Mice see a world that's considerably different from that of my cat (though their worlds often intersected – unfortunately for the mice), but each species has the understanding of its world that its neurological systems enable it to have. And, of course, not all living organisms have even this much. At certain levels of evolutionary development, there is only stimulus and response without the intermediation of a nervous system and brain.

So the world stands before us, those of us with the right systems of course, and it is that world in which we live, in which we find ourselves when we open our eyes. But sometimes some of us take an extra step, especially among the subspecies of primates that we belong to, and then we become aware of this very fact of awareness itself. We think about how the entire world we encounter through our sensory faculties, our remembered experiences and the pictures we build of it, in what we sometimes call our mind’s eye, when we imagine or plan or seek to make sense of the things we recall, is really just our awareness of it. Subtract awareness and we are as inert as a stone, or as a mechanical device which moves through the agency of others and not by its own volition. Nothing is known by a stone and so, for the stone, nothing is.

And now we think here is the truth of it. We are, in the end, subjects and everything else around us is . . . what? Objects only, objects of our experiences. The only reality it begins to seem to us is the reality of ourselves, of this moment in which we perceive or remember, or think about the things we perceive or remember. And this now gains a significance for us that has the power to change how we view the world. No longer, we think, are we fellow objects in a world of objects, fellow objects, that is, which are members of a small class of those objects, that just happen to have the feature of being aware. Now it seems to us, or to many of us who go down this path, that there is a specialness at work, that the unique trait which our sub-class of objects has and which is denied the others, sets us apart from the rest in some unique and unbridgeable way. We are the observers, they the observed.

Carried to extremes some who think this way may begin to question whether or not even the other members of the small class of objects which give the appearance of a subjective life are, in fact, subjects at all. Can they really be subjects as we are if the only real evidence we have of them is as observed objects? And so the explicit discovery of our own subjectivity leads eventually to the idea that being a subject is outside the world the subject has its subjectivity about, the world of which the subject is aware. We imagine ourselves as a source of light shining on this or that object to illumine it in the glow of our observation and then passing on. This, too, of course is a picture derived of our experience of the objective world but it seems to crystallize the relationship between subjects and objects and so we latch onto it, and to similar pictures.

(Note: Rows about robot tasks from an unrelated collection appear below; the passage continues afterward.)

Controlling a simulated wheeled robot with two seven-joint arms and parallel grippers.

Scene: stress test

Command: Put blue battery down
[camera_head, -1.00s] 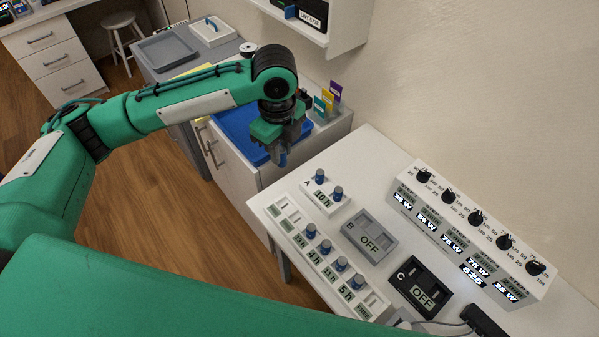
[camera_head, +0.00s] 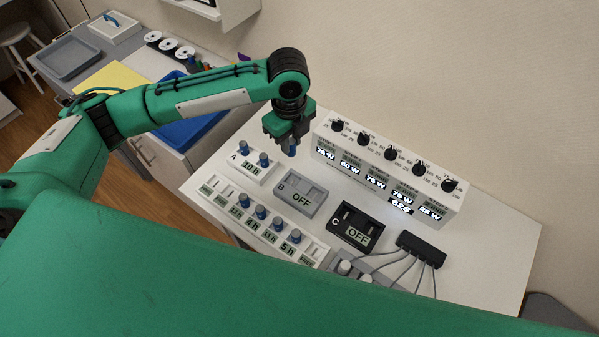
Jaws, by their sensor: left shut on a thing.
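My left gripper (camera_head: 289,138) points down over the white table and is shut on a blue battery (camera_head: 290,149), whose lower end shows below the fingers. The battery hangs above the back edge of the grey tester B (camera_head: 299,193), which reads OFF. Two more blue batteries stand in the white holder A (camera_head: 251,167), which reads 10 h, to the left of B. Several blue batteries stand in the long white holder (camera_head: 263,225) in front. The black tester C (camera_head: 356,227) also reads OFF. My right gripper is not in view.
A white panel with black knobs and watt displays (camera_head: 388,178) stands along the table's back. A black block with cables (camera_head: 421,244) lies right of C. The table's right part (camera_head: 490,255) is clear.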

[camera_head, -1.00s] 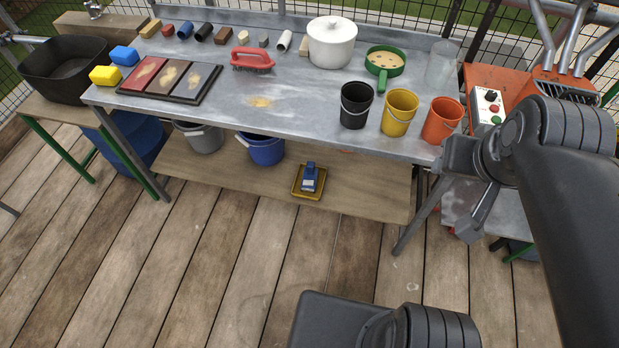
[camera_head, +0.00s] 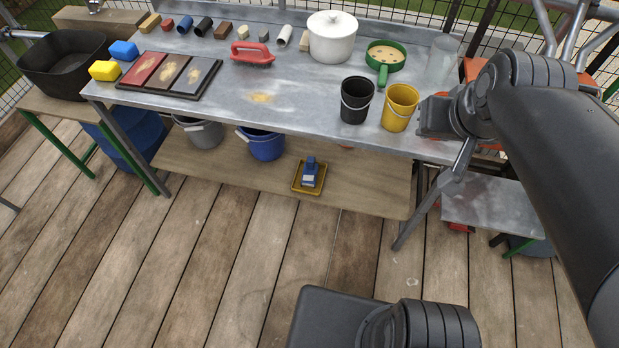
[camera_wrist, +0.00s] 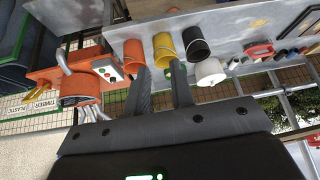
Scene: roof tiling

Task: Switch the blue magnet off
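A small blue block-like object (camera_head: 310,172) with a pale part sits in a yellow tray (camera_head: 297,190) on the lower shelf under the workbench. It may be the blue magnet; its switch or state is too small to tell. It does not show clearly in the wrist view. My gripper (camera_wrist: 162,70) shows in the wrist view with two dark fingers apart and nothing between them. They point toward the buckets. In the head view my arm's end is at the bench's right edge, right of the yellow bucket (camera_head: 400,108) and well above the tray.
The bench (camera_head: 300,95) holds a black bucket (camera_head: 356,100), a white pot (camera_head: 332,38), a green pan (camera_head: 384,58) and a red brush (camera_head: 252,54). The orange bucket (camera_wrist: 134,52) and control box (camera_wrist: 105,68) show in the wrist view. The deck (camera_head: 220,250) is clear.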

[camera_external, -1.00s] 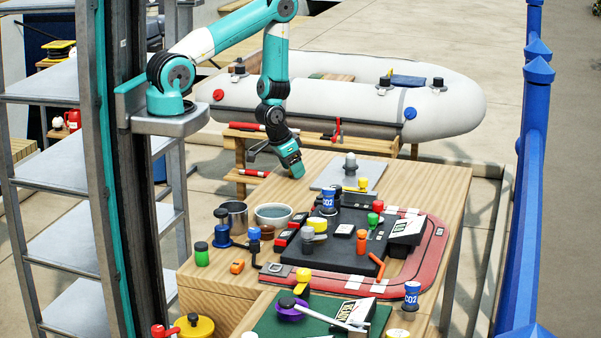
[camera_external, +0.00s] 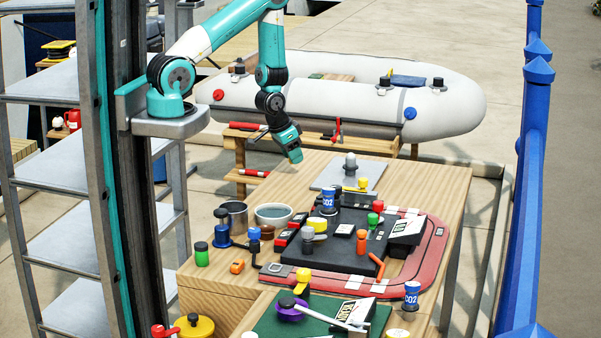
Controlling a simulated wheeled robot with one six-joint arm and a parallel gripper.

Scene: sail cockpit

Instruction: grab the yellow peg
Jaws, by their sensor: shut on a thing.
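My gripper (camera_external: 295,156) points down over the far left part of the wooden table, left of the grey plate. It is shut on a small thing that I cannot make out at this size. A small yellow peg-like piece (camera_external: 363,183) stands at the near edge of the grey plate (camera_external: 334,175), to the right of my gripper and apart from it.
A black board (camera_external: 308,262) with several coloured pieces lies on a red mat (camera_external: 432,262) mid-table. A metal cup (camera_external: 235,214) and a bowl (camera_external: 273,222) stand at left. A grey inflatable boat (camera_external: 440,113) lies behind. The table's far left corner is mostly bare.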

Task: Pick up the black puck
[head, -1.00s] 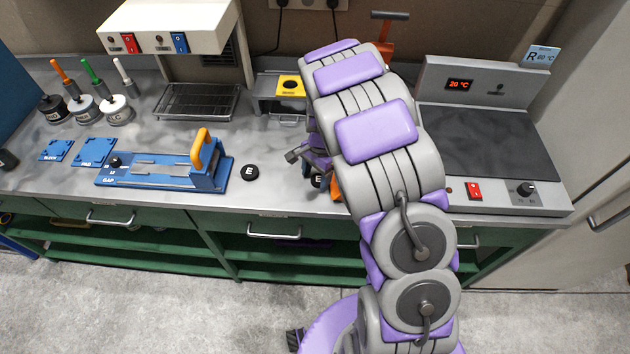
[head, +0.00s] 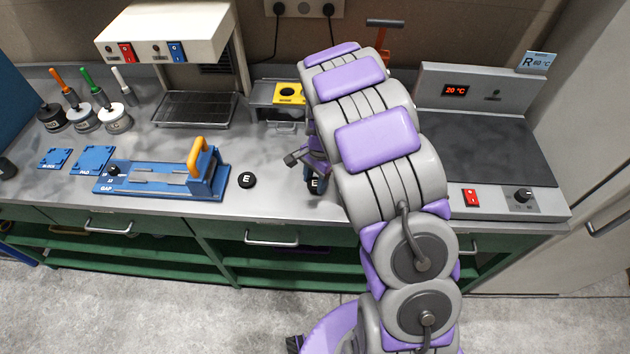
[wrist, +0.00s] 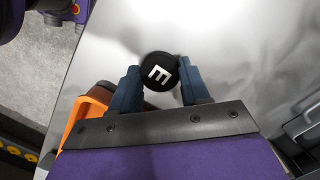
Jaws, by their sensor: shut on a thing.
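A black puck with a white E (wrist: 159,72) sits between the two blue fingers of my gripper (wrist: 154,84) in the wrist view, and the fingers are shut on it. A second black puck marked E (head: 247,180) lies on the counter to the left, apart from my gripper, beside the blue gap fixture (head: 150,179).
An orange object (wrist: 88,118) is close to my gripper's left side in the wrist view. A hot plate (head: 475,150) stands at the right. A yellow-topped stand (head: 290,93), wire rack (head: 193,108) and several handled pots (head: 83,118) are behind and left.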

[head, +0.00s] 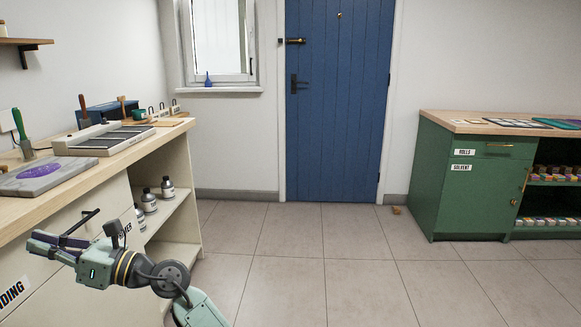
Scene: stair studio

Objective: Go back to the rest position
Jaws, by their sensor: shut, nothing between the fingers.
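My gripper (52,246) shows at the lower left of the head view, at the end of my green and grey arm. Its dark fingers point left and lie together with nothing held between them. It is in front of the cream drawer cabinet (110,190), below the wooden worktop. From this one view I cannot tell whether the fingers touch the drawer front or its black handle (78,222).
A blue door (338,100) stands at the back. A green cabinet (470,190) with open shelves is on the right. A grey slab (50,172) and a white tray (105,138) lie on the left worktop (95,172). The tiled floor (310,265) between is mostly clear.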

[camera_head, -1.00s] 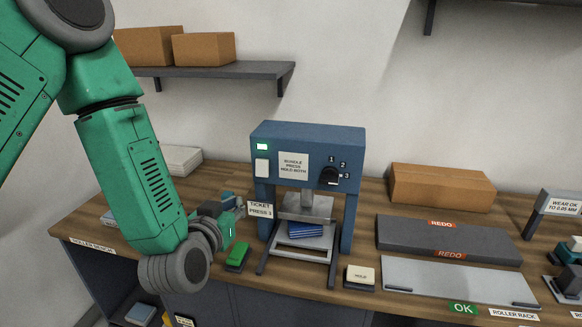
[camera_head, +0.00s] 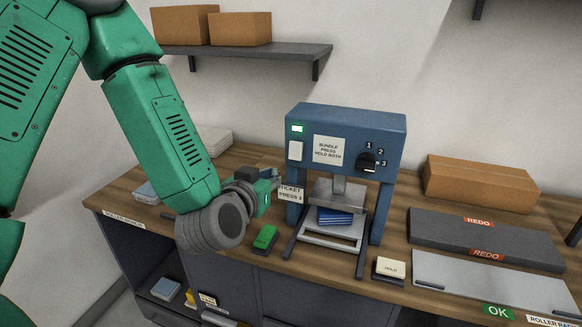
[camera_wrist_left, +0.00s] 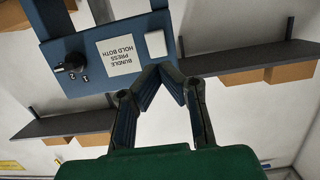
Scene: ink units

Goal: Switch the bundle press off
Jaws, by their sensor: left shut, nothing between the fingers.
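The blue bundle press (camera_head: 345,117) stands upright on the bench. My left gripper (camera_head: 276,182) is at the press's left side, lower than the switch. In the left wrist view, which looks upside down, my shut, empty fingers (camera_wrist_left: 159,70) point towards the press front near the white switch (camera_wrist_left: 156,43). Contact cannot be told. My right gripper is out of view.
A green button block (camera_head: 264,238) and a cream HOLD button (camera_head: 390,268) flank the press's feet. A ticket sign (camera_head: 291,194) stands at its left leg. Grey slabs (camera_head: 485,240) and a cardboard box (camera_head: 480,184) lie to the right. A shelf (camera_head: 250,55) hangs above.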

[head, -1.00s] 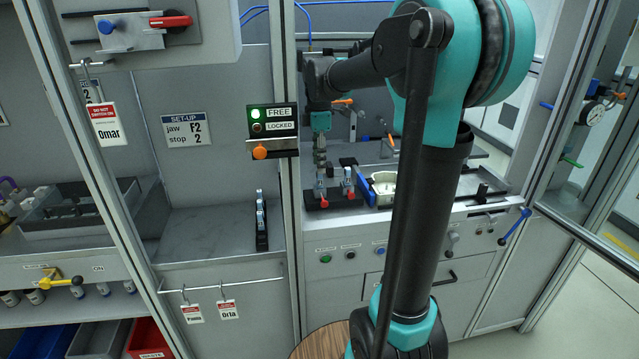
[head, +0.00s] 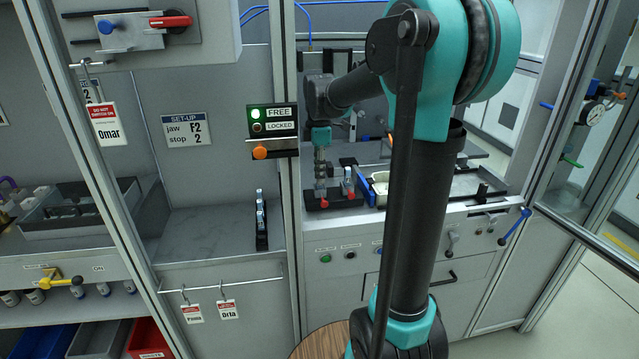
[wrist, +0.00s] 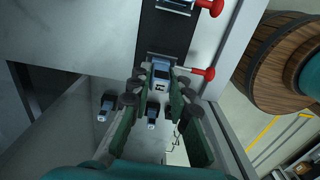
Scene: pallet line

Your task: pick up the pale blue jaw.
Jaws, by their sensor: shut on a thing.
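The pale blue jaw (wrist: 161,70) stands on a dark strip in the wrist view, with a red knob close beside it. My gripper (wrist: 160,88) is shut on it, with one green finger on each side. In the head view my gripper (head: 321,168) reaches down to the left one of two stations on the black base (head: 334,199). There the fingers largely hide the jaw. A second similar jaw (head: 348,178) stands to the right on the same base, with its own red knob (head: 351,196).
A blue-sided fixture (head: 367,193) stands close right of the base. A cabinet post (head: 289,170) stands to the left. Beyond it, a black rack (head: 262,240) holds more small pale blue pieces. A FREE/LOCKED panel (head: 272,119) shows a green light.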

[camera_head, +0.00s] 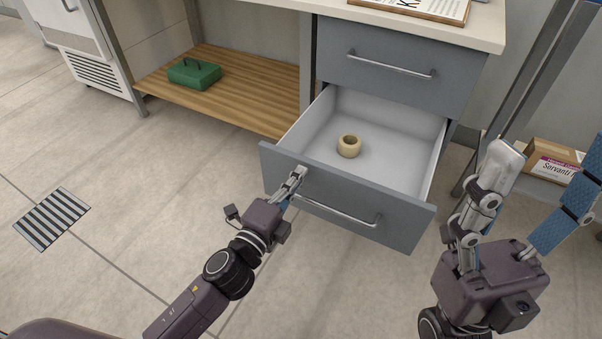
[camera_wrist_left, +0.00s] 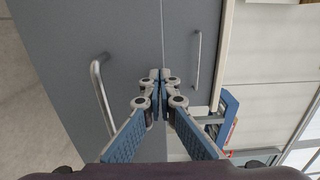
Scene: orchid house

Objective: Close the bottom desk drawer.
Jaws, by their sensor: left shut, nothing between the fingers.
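The bottom desk drawer (camera_head: 345,198) is pulled out, with a grey front, a bar handle and a pale interior. A roll of tan tape (camera_head: 349,146) lies inside it. My left gripper (camera_head: 299,171) is shut and empty, its fingertips at the upper left part of the drawer front, near the handle's left end; I cannot tell whether they touch. In the left wrist view, the shut fingertips (camera_wrist_left: 161,76) are over the seam beside the grey front with the near handle (camera_wrist_left: 102,90). My right gripper (camera_head: 548,150) is open and empty, right of the drawer.
The top drawer (camera_head: 390,72) is closed under the pale desktop (camera_head: 440,27). A green case (camera_head: 194,73) lies on the wooden shelf (camera_head: 240,103) to the left. A cardboard box (camera_head: 550,165) sits at the right. The floor in front of the drawer is clear, with a grate (camera_head: 52,218) set in it.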

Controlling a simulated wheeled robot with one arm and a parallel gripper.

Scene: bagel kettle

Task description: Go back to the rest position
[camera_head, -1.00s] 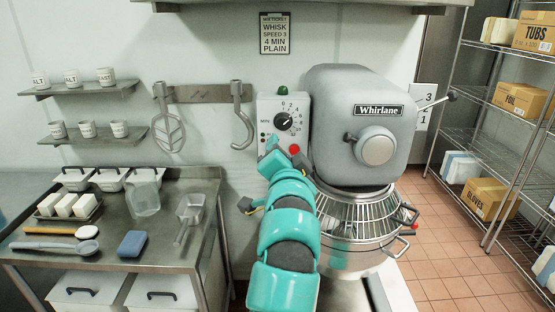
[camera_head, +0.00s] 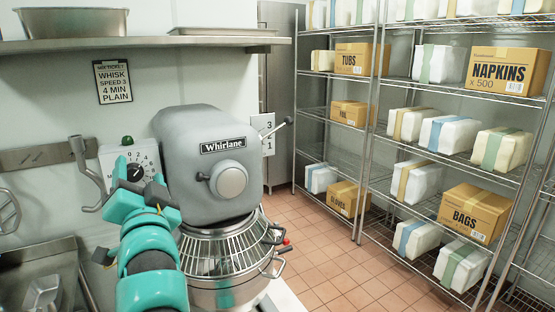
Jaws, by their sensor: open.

Hence idealism (the notion that the mind is the primary stuff of the universe and that we, being mind, for that is what a subject seems to be, are of that stuff); hence dualism (the notion that the mind is radically different from the rest of the stuff that makes up the fabric of the universe and so we exist in a universe of duality, a universe of two fundamental and irreconcilably different kinds of things); and hence, too, the ideas of solipsism (that there is nothing of the things we experience of which we can be certain, nothing save for our experiencing of them itself); and radical skepticism (the notion that we can know nothing at all, not even who or what we are -- or if we are).

These ideas have bedeviled thinking humans for centuries, perhaps longer, and not only in western philosophy for the eastern civilizations have their full share of idealistic and skeptical creeds as well. How we humans solve the problem of subjectness in a world of objects has been a source of heady argument and disagreement throughout history. It has undergirded the move toward mysticism and the idea of religious faith and prompted any number of attempts to reconcile the world in which we find ourselves with the world in which the logic of the subject/object dichotomy prompts us now to draw back.

Of course there are few, if any, who espouse the various conclusions which reflections on the state of being a subject among objects can lead us to, who actually abandon operation in the world of objects as we have it. How many idealists, after all, will ignore the truck barreling down upon them in the middle of a busy street because, well, it’s just a mental construct? Or fail to act on his or her knowledge gained from some important bit of experience just because all knowledge is, well, in doubt? Or ignore the role the brain plays in his or her consciousness when the doctor reports a lesion or other damage has been discovered and offers us a means to repair it?

Everyone dies, of course, and this is another issue that troubles subjects like ourselves, because we must reconcile ourselves to our own dissolution. We don’t all do it equally well. Some pretend it will never happen (maybe most of us act that way most of the time, in any case) while some develop or enroll in narratives which promise continuity of a sort after physical dissolution, i.e., that the core of the self, the subject, which is radically different, ontologically separate at the deepest level, from the body and brain which “house” it, persists in some other way or in some other place. The dilemma for the subject is its own subsidence into non-existence as a subject, and so the motive is strong to embrace the uniqueness of, the separateness of, the subject from the world it is a subject in.

Thus the pull of the idea of transcendence, of reaching beyond this domain of objects in which we, as subjects, find ourselves enmeshed, and so we grasp at another explanation of our condition, of the circumstance of existing as a subject. We reach for idealism or dualism or solipsism or even skepticism – all are strong attractants for subjects who have once begun to contemplate the very state of being what they are, subjects in a world of objects.

It’s hard to fight that attraction once the possibility has been glimpsed, hard that is to fight it intellectually – though it is equally hard to cling to it when making one’s way in the world of objects. There is that hurtling truck, after all, and the cliff from which we draw back when we stumble near it. Philosophy in the west has sought to grapple with this dichotomy and to construct ways by which we can reconcile the conflicting attractions of the two viewpoints, finding ways to negotiate between the various possibilities they present.

There seem to be no good arguments, though, to settle the question since subjectness and objectness co-exist, apparently necessarily, in the realm of our experiences. You cannot have subjective experience without the things experienced, and our experience of those things tells us every day that we cannot experience except insofar as we are, ourselves, an experienced thing. One may choose one viewpoint or the other -- to espouse to others, or oneself -- but one cannot cut loose the other viewpoint while doing so. We are, in the end, subjects and objects, both, and the work of philosophy must be nothing less than that of teaching us to reconcile a dichotomy that divides.